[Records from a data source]
----------------

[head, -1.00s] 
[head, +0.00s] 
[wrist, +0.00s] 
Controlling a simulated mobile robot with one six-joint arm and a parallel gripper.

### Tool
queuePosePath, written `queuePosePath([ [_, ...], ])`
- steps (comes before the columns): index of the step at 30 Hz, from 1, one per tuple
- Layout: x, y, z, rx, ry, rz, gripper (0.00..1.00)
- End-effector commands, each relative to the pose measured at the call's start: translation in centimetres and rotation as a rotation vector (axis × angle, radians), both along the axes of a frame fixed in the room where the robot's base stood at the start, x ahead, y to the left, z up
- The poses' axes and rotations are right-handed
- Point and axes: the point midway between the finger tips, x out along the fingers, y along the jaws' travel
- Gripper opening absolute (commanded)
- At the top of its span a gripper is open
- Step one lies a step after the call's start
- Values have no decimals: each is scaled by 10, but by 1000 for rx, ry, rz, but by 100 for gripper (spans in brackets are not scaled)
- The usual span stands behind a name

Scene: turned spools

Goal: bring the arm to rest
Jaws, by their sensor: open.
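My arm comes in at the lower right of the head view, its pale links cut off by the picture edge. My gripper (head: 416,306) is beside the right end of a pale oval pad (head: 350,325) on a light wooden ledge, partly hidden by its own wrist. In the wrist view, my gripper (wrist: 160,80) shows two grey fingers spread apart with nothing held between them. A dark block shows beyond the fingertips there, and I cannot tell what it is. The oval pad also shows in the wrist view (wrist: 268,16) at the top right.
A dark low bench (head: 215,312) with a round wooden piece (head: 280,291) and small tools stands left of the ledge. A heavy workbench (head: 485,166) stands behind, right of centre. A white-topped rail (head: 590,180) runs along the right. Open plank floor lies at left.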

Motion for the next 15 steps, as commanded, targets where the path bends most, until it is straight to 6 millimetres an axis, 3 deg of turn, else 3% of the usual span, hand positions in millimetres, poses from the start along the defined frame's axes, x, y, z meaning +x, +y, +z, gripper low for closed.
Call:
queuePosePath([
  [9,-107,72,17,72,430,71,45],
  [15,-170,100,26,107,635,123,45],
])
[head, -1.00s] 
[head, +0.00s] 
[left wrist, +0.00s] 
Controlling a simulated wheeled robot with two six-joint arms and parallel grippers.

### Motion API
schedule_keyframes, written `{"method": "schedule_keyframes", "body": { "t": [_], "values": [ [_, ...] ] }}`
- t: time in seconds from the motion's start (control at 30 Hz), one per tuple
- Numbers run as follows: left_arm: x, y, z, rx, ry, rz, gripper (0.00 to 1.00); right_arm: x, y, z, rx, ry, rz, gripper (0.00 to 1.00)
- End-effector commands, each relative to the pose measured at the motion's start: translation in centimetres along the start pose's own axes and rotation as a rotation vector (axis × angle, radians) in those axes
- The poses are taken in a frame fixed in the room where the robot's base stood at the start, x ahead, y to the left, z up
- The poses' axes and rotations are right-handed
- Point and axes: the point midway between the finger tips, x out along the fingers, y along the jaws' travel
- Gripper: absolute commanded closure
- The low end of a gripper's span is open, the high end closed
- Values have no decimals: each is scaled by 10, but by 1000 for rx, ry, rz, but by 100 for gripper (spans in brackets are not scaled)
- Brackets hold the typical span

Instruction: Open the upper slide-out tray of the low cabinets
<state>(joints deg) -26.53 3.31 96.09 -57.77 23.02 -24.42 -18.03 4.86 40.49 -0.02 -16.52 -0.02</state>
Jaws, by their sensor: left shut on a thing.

----------------

### TASK REQUIREMENTS:
Collect each line holding the string "poses".

### EXERCISE RESPONSE:
- The poses' axes and rotations are right-handed
Motion for the next 15 steps, as commanded, targets where the path bends most, until it is straight to 6 millimetres an axis, 3 deg of turn, else 3% of the usual span, hand positions in millimetres, poses from the start along the defined frame's axes, x, y, z meaning +x, +y, +z, gripper low for closed.
- The poses are taken in a frame fixed in the room where the robot's base stood at the start, x ahead, y to the left, z up
- The poses' axes and rotations are right-handed

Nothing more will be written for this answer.